Menurut Ardi, perjalanan menuju terbentuknya UU PDP telah memakan waktu dan biaya yang tidak sedikit. Namun kini, posisi UU tersebut melemah akibat tekanan politik dan ekonomi yang menyebabkan terbukanya keran transfer data antarnegara tanpa batas.
"Kalau diobral seperti ini, buat apa kita punya undang-undang?” kata Ardi kepada Bisnis, Rabu (23/7/2025)
Ardi mengingatkan bahwa perlindungan data adalah inti dari keamanan dan ketahanan siber nasional.
Pada era digital, data pribadi sudah menjadi tulang punggung di hampir seluruh sektor – mulai dari perbankan, kesehatan, hingga energi. Kemudahan transfer data lintas negara yang tak diatur dengan jelas pada akhirnya mengabaikan eksistensi UU PDP dan menurunkan kedaulatan digital Indonesia.
Tidak hanya itu, Ardi secara khusus menyoroti ketidaksiapan Amerika Serikat dalam hal perlindungan data secara nasional. Dia menegaskan AS tidak memiliki undang-undang federal terkait perlindungan data pribadi. Hal ini sangat berisiko untuk data warga negara Indonesia yang berpindah ke luar negeri, khususnya AS.
"Siapa yang bisa menjamin kalau data warga Indonesia bocor di Amerika? Cara menuntutnya bagaimana?" tegas Ardi.
Selain persoalan hukum dan keamanan, Ardi juga melihat dampak luas dari lemahnya perlindungan data bagi iklim investasi Indonesia. Negara-negara lain, kata Ardi, bisa menuntut perlakuan serupa di kemudian hari, yang berarti menggerus kedaulatan negara dalam melindungi data warganya.

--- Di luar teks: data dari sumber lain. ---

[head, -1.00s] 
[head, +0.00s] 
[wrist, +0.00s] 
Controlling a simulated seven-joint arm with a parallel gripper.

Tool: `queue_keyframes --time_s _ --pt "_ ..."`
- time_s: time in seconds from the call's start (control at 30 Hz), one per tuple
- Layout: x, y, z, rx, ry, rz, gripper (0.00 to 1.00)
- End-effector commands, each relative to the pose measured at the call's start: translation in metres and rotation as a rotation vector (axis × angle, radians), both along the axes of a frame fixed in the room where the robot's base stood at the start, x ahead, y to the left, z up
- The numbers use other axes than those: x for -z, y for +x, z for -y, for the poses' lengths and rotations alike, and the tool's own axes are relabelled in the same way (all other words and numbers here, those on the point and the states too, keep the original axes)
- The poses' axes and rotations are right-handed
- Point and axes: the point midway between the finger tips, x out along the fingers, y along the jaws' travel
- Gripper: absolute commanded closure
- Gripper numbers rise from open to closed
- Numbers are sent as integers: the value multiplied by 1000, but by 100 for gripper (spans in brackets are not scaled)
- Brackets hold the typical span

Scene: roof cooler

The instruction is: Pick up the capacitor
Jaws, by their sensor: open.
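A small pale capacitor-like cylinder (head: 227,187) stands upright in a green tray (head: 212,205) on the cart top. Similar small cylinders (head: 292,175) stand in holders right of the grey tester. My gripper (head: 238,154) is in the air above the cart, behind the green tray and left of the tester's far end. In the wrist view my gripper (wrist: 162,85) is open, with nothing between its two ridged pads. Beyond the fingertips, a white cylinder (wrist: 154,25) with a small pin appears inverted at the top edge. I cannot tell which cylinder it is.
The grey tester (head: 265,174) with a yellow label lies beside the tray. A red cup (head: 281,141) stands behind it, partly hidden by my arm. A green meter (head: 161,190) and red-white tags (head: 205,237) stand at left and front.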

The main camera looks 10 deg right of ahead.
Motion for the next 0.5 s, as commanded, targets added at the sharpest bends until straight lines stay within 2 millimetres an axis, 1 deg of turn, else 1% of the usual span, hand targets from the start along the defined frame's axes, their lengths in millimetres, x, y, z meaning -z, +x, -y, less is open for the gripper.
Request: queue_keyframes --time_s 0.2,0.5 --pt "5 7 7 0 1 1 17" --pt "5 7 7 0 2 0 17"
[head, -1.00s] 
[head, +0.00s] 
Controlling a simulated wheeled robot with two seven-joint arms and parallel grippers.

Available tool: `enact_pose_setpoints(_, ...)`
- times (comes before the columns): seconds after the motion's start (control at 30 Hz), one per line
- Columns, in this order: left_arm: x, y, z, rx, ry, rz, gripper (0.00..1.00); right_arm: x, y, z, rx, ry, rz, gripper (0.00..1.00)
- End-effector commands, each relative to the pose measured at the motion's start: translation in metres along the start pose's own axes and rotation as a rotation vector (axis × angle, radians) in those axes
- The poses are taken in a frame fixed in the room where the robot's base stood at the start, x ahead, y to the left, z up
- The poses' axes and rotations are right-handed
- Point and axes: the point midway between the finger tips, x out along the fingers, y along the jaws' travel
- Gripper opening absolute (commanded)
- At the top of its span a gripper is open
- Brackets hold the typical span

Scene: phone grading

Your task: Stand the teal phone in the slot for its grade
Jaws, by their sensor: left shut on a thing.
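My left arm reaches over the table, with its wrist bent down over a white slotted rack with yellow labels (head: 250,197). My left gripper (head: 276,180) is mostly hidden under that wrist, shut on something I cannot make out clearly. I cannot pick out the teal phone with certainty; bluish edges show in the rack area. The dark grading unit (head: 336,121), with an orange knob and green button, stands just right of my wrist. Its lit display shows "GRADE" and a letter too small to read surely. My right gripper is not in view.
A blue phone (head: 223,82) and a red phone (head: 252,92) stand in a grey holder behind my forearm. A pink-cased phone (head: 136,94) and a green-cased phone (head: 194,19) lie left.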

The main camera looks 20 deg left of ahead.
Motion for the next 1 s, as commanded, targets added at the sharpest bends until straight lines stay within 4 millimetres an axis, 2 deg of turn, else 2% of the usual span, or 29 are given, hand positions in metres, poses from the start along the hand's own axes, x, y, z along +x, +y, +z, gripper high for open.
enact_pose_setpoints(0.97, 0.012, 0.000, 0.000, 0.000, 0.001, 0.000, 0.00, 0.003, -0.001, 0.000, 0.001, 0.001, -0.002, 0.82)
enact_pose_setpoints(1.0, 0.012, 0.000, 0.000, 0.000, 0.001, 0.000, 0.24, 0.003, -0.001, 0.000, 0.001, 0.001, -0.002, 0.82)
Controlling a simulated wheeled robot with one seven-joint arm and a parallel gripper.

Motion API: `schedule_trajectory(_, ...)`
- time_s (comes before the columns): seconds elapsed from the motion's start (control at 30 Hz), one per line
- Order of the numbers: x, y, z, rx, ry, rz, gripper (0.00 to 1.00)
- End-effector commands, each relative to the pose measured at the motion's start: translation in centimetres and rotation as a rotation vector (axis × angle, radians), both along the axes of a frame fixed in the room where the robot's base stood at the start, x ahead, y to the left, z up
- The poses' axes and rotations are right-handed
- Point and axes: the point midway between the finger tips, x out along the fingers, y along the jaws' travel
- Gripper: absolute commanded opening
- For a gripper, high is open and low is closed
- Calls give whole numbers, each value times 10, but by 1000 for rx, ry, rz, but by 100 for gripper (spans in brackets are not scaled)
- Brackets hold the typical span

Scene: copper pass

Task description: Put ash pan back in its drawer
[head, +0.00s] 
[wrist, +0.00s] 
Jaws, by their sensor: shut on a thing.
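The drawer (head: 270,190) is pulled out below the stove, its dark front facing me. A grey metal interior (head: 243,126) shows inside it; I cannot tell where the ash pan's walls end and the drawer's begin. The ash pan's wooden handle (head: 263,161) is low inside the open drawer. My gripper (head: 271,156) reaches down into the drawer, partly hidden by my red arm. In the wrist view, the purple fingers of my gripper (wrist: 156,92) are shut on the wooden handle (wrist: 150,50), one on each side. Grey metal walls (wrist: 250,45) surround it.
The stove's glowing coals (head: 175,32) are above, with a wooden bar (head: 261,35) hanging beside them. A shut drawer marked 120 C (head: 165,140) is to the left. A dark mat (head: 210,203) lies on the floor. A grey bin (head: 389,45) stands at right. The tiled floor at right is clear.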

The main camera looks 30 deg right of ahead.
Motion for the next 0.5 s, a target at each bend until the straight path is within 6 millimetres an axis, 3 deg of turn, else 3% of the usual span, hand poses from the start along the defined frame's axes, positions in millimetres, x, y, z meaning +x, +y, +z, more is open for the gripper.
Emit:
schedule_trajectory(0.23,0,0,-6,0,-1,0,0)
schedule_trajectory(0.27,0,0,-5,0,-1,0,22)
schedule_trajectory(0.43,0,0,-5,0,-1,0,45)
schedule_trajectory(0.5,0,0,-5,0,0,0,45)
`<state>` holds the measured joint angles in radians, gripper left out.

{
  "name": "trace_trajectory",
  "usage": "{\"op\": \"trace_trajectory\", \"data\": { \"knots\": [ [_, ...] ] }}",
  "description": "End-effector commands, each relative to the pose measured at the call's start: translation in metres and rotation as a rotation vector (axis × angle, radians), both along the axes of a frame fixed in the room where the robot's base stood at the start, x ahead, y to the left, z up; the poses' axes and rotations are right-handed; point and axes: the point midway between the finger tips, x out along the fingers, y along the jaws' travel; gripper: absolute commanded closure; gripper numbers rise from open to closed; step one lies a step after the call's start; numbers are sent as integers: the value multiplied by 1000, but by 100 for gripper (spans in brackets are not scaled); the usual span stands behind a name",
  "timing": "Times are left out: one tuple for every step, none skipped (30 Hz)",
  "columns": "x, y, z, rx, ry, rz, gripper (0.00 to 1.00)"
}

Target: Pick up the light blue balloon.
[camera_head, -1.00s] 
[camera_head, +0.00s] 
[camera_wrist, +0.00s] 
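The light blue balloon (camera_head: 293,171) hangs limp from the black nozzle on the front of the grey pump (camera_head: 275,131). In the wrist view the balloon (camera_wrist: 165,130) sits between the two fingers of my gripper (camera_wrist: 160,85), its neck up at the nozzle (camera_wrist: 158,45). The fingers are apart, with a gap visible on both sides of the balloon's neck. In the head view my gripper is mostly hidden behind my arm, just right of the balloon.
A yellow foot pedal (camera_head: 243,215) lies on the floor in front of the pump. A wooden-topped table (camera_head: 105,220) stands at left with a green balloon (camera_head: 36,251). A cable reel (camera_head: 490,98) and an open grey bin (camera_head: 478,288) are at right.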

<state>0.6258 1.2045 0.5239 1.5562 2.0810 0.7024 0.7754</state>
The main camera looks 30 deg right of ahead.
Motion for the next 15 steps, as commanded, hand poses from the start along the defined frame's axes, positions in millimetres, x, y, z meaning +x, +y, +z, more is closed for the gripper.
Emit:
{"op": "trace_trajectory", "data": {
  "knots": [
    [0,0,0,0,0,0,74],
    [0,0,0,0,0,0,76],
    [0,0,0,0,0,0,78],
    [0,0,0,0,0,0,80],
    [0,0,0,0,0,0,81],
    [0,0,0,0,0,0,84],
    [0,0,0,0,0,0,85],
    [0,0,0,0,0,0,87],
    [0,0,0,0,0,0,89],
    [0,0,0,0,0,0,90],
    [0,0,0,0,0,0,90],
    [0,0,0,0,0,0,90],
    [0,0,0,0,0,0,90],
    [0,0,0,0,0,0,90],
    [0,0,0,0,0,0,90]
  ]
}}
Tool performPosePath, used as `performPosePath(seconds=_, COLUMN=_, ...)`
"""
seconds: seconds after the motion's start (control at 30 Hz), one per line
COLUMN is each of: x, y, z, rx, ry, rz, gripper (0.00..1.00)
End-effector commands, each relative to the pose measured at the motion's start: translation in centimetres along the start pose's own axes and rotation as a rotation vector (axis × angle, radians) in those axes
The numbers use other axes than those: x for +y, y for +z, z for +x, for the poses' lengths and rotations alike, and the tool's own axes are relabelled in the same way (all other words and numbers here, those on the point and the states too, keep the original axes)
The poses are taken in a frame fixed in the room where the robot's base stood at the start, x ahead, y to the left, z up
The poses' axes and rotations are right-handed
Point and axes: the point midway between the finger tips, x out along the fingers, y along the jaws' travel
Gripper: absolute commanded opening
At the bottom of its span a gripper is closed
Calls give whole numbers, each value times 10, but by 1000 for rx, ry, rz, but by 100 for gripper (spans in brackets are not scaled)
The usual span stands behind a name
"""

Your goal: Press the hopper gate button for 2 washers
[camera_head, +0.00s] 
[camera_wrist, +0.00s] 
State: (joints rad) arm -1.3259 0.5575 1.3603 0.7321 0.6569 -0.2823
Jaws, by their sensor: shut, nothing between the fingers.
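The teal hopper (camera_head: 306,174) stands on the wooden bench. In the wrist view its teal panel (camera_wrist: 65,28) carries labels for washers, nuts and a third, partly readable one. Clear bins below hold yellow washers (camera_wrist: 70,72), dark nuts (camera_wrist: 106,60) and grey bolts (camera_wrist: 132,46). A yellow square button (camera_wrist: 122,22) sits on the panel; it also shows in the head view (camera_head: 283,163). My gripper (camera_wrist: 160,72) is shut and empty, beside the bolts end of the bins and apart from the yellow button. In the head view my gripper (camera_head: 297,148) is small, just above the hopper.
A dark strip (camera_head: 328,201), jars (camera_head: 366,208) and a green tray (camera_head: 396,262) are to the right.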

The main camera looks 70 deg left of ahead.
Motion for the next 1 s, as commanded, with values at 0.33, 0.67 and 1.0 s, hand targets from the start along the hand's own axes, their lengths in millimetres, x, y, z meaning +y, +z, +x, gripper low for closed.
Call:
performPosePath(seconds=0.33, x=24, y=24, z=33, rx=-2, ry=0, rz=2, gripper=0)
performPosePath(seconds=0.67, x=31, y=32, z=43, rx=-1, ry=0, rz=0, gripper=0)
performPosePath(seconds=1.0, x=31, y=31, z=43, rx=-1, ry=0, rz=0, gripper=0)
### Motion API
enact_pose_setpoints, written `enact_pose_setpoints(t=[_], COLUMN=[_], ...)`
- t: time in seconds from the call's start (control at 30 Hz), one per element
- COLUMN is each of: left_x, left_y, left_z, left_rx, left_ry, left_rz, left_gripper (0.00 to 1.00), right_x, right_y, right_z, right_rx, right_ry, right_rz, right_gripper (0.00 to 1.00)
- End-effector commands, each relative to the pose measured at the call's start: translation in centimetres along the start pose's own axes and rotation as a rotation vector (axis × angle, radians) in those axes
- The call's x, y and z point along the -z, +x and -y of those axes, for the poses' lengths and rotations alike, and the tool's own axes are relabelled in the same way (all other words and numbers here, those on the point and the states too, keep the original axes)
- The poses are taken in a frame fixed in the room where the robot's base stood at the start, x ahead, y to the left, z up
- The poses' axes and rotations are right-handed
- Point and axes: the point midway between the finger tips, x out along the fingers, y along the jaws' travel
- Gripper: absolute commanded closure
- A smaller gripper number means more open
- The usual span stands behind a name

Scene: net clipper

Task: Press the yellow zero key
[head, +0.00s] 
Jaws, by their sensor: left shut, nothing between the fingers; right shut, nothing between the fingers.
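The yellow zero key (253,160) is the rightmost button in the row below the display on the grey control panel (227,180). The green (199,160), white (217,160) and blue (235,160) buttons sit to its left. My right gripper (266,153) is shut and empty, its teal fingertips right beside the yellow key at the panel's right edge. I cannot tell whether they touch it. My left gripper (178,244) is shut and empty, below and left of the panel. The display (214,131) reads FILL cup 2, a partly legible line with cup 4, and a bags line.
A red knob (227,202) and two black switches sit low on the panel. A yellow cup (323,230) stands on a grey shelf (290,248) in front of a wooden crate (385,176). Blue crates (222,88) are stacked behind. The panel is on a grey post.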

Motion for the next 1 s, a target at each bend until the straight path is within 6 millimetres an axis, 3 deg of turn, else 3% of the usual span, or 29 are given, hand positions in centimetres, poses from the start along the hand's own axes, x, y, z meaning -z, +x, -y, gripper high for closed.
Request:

Lemahnya perlindungan data ini juga bisa menurunkan tingkat kepercayaan investor terhadap ekosistem digital Indonesia, sehingga menimbulkan efek domino terhadap pertumbuhan ekonomi dan reputasi industri nasional di kancah internasional.
Salah satu masalah besar yang diungkapkan Ardi adalah kemungkinan besar perjanjian-perjanjian tersebut dibuat tanpa konsultasi yang memadai, termasuk dengan DPR RI. Tanpa transparansi dan keterlibatan pihak terkait, keputusan strategis soal data bisa membahayakan keamanan nasional dan kepercayaan publik.
"Kita sedang membangun digital trust, tapi kalau data diobral, kepercayaan itu hancur," tutur Ardi.
Sebagai solusi, Ardi berharap pemerintah benar-benar memikirkan ulang risiko jangka panjang.
Dia menekankan perlunya penyesuaian kebijakan dan regulasi, serta memperhatikan aspek perlindungan konsumen yang sangat berkaitan dengan keamanan data pribadi. Jika tidak, Dia menilai Indonesia bisa terjebak dalam mimpi buruk berupa hilangnya perlindungan hukum dan kepercayaan atas industri digital dalam negeri.
Sebelumnya, Presiden Donald Trump mengumumkan kesepakatan dagang bersejarah antara Amerika Serikat (AS) dan Indonesia di berbagai sektor, termasuk di sektor digital terkait proses pengolahan data pribadi.
Di sektor tersebut, Donald Trump lewat keterangan resmi Gedung Putih menyebut AS dan RI menghapus hambatan perdagangan digital dengan berencana merampungkan komitmen mengenai perdagangan digital, jasa, dan investasi.
Sejumlah komitmen diambil oleh Indonesia. Salah satunya, memberikan kepastian atas kemampuan memindahkan data pribadi keluar dari wilayah Indonesia ke AS melalui pengakuan bahwa AS memberikan perlindungan data yang memadai menurut hukum Indonesia.